A Jamestown woman who was accused of smuggling drugs into the county jail, as well as the recipient who is behind bars for killing two people, have both been indicted.

Chautauqua County District Attorney Jason Schmidt has announced that Debbie Hires, 57, and Randall Rolison, 61, have been indicted by a county grand jury on charges of fifth-degree criminal sale of a controlled substance and first-degree promoting prison contraband. Earlier this year, the county Sheriff’s Office filed the same charges against Hires and Rolison as well as a charge of seventh-degree criminal possession of a controlled substance.

The indictment alleges that Hires gave a quantity of methamphetamine to Rolison during a visit with him while he was housed at the Chautauqua County Jail on March 7.

“A quick response from corrections officers at the jail resulted in the retrieval of the methamphetamine from Mr. Rolison’s person.
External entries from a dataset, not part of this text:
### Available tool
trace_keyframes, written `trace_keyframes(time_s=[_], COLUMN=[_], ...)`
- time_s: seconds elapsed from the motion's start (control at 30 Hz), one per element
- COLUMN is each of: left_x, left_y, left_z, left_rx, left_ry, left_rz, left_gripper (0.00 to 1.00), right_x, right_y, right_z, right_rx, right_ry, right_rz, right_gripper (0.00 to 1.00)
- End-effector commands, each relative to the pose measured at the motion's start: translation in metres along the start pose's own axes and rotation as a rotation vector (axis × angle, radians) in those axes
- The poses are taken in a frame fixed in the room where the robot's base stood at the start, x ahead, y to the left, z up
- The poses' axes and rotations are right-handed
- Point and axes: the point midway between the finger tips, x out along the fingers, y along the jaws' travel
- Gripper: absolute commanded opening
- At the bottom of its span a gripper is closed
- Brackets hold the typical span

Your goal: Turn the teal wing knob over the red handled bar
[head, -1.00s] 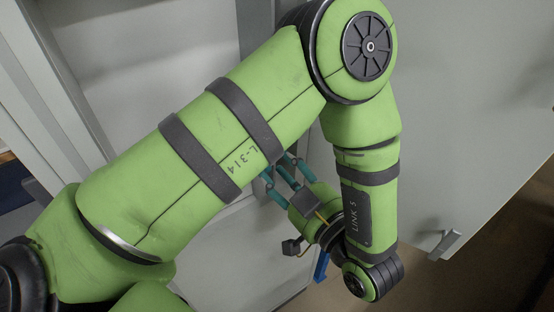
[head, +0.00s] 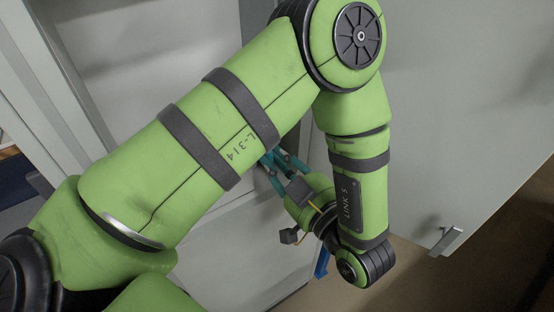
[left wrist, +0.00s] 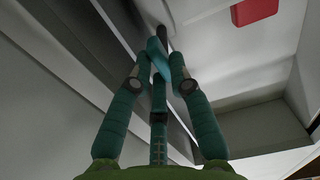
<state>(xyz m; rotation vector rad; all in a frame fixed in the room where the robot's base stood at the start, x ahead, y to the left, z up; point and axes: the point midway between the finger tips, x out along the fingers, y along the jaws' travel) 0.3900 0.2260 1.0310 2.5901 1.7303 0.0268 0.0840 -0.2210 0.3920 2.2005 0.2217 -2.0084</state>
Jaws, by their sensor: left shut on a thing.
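My left gripper (head: 281,161) is partly hidden behind my own arm in the head view, beside a pale grey wall of the box. In the left wrist view its teal fingers (left wrist: 160,68) are closed together on the teal wing knob (left wrist: 155,48). The knob shows only in part between the fingers, and a dark rod runs just beyond it. A red piece (left wrist: 254,11) shows at the upper right of the left wrist view; whether it belongs to the red handled bar I cannot tell. My right gripper is not in view.
A large grey door panel (head: 450,110) with a small metal handle (head: 445,240) stands to the right of my arm. In the left wrist view, a recessed opening (left wrist: 262,127) lies at the right. A brown floor shows at the lower right of the head view.

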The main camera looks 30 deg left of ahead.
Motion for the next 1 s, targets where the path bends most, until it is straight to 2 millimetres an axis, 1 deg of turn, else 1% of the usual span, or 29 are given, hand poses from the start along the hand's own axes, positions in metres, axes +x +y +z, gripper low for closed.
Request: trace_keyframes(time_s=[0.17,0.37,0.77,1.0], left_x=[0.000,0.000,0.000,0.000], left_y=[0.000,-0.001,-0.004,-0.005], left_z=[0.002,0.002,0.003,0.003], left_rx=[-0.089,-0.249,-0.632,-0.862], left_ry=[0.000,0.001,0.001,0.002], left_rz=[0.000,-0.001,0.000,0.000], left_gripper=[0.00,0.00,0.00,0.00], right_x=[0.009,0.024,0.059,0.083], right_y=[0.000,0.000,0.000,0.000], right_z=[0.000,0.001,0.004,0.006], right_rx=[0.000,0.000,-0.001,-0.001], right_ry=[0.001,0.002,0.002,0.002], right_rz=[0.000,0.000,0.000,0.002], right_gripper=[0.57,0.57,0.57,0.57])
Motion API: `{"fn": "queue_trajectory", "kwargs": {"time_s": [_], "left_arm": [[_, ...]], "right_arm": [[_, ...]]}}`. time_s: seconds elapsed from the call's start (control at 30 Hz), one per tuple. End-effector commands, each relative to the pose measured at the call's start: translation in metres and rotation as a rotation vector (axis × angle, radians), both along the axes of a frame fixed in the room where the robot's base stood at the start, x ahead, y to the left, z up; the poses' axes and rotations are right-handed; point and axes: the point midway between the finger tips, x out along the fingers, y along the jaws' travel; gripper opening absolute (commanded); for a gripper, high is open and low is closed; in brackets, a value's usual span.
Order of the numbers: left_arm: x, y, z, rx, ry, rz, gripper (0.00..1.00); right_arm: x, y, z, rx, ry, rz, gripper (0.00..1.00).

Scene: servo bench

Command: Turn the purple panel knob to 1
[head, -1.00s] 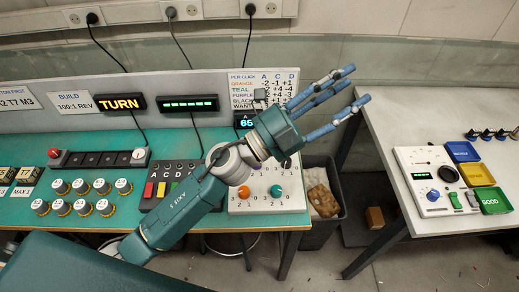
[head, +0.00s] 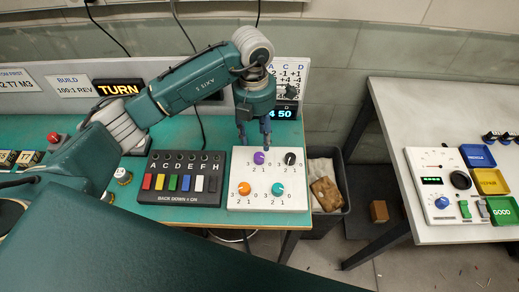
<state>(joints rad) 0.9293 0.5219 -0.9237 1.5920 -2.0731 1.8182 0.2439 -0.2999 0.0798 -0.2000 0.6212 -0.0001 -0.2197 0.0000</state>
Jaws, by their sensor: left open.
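The purple panel knob (head: 260,157) sits at the upper left of a white panel (head: 262,203) with several knobs, in the head view. Numbers are printed around it; its pointer is too small to read. My left gripper (head: 254,142) points down just above and behind the purple knob, with its fingers open. I cannot tell whether a finger touches the knob. A black knob (head: 290,158), an orange knob (head: 244,188) and a teal knob (head: 277,188) share the panel. A small display (head: 284,113) reading about 50 is partly hidden behind the gripper. My right gripper is not in view.
A switch box (head: 180,178) with coloured switches stands left of the panel. The score sheet (head: 291,75) behind is partly covered by my arm. A bin (head: 327,180) stands past the bench's right edge. A second table (head: 440,110) with coloured trays is at the right.

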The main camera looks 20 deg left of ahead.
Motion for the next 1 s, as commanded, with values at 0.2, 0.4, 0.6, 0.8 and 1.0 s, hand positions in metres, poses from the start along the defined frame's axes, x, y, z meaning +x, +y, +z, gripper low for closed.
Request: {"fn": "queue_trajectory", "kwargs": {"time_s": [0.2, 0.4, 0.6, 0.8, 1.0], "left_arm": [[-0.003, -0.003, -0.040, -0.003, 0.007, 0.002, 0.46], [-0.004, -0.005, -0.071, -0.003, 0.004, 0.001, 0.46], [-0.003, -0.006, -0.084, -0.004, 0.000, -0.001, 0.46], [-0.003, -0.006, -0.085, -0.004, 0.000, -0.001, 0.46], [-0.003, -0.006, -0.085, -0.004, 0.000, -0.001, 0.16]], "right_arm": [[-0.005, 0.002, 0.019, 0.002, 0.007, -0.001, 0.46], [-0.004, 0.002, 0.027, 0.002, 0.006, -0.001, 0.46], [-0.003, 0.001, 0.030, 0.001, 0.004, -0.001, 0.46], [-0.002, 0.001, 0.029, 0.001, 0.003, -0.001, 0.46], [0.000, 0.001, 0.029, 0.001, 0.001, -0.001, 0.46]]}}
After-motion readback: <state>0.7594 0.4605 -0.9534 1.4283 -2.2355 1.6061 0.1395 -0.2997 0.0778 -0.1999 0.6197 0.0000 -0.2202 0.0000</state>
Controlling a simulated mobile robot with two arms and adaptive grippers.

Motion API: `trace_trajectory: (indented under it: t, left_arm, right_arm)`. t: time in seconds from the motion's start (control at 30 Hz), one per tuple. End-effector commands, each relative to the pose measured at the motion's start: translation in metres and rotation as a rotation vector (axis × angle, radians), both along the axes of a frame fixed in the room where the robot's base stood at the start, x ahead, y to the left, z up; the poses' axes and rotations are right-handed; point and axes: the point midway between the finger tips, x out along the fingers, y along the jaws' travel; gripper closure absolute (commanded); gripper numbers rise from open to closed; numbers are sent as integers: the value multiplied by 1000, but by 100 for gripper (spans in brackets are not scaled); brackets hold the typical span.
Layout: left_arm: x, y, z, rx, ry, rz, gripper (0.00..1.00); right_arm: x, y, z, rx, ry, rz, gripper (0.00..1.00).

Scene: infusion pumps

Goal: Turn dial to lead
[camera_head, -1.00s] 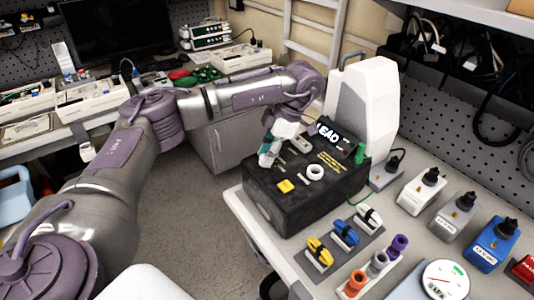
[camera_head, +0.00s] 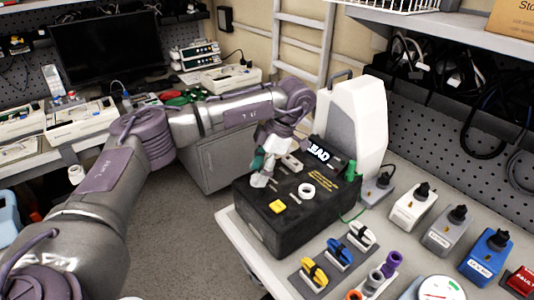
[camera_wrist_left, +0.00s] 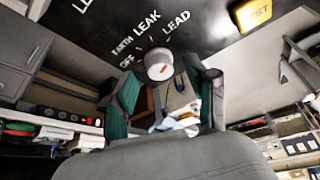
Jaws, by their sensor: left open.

The investigation was then conducted by the Chautauqua County Sheriff’s Department Criminal Investigation Division,” Schmidt said in a news release.

Hires was arraigned on Sept. 4 by Judge David Foley and pleaded not guilty. She was released on her own recognizance and is scheduled for a pre-trial conference on Nov. 8.

Rolison was brought to the county from Attica Correctional Facility and arraigned Sept. 9 by Foley. Rolison pleaded not guilty and is scheduled for a pre-trial conference on Nov. 12.

Schmidt said the incident occurred days before Rolison was to be transported to the custody of the state Department of Corrections and Community Supervision to begin serving his sentence in state prison on the two fatal motor vehicle accidents. Rolison pleaded guilty in June 2023 to second-degree manslaughter in the Dec. 31, 2021, death of Alexis Hughan, and to aggravated vehicular homicide for the Dec. 3, 2022, death of Linda Kraemer.

Hughan was 15 years old and a 10th-grader at Jamestown High School when she died.

Kraemer was 71. She was killed while Rolison was out on bail.

“From the outset of each of these tragedies, they have been my primary focus,” Schmidt said in a statement after Rolison pleaded guilty in Chautauqua County Court. “This is the best I could do for them, but it will never heal the wounds inflicted upon them. The holes in their lives will never be filled.”

Rolison was sentenced in February to between 13 and 40 years in state prison. While he was waiting to be transferred to the Attica Correctional Facility, deputies in the county jail stopped the attempt to smuggle drugs into the jail.

Rolison has also pleaded guilty in federal court to being a felon in possession of firearms and ammunition.

Assistant U.S. Attorney Louis Testani, who is handling the firearms case, stated that in January 2022, the Jamestown Police Department and FBI began investigating Rolison’s purchase of firearms outside of the state of New York and subsequent sale of the firearms in the Southern Tier of New York. The investigation determined that Rolison, an over-the-road truck driver, purchased firearms and ammunition from a roadside stand in the state of Georgia between the summer 2021 and December 2021, and subsequently transported and sold, or attempted to sell, a total of nine firearms and ammunition in New York.

Rolison sent pictures of the firearms via text message to various individuals to solicit interest in purchasing them and would subsequently straw purchase the firearms on behalf of the individuals. In June 1997, Rolison was convicted of a felony in Michigan and is legally prohibited from possessing a firearm.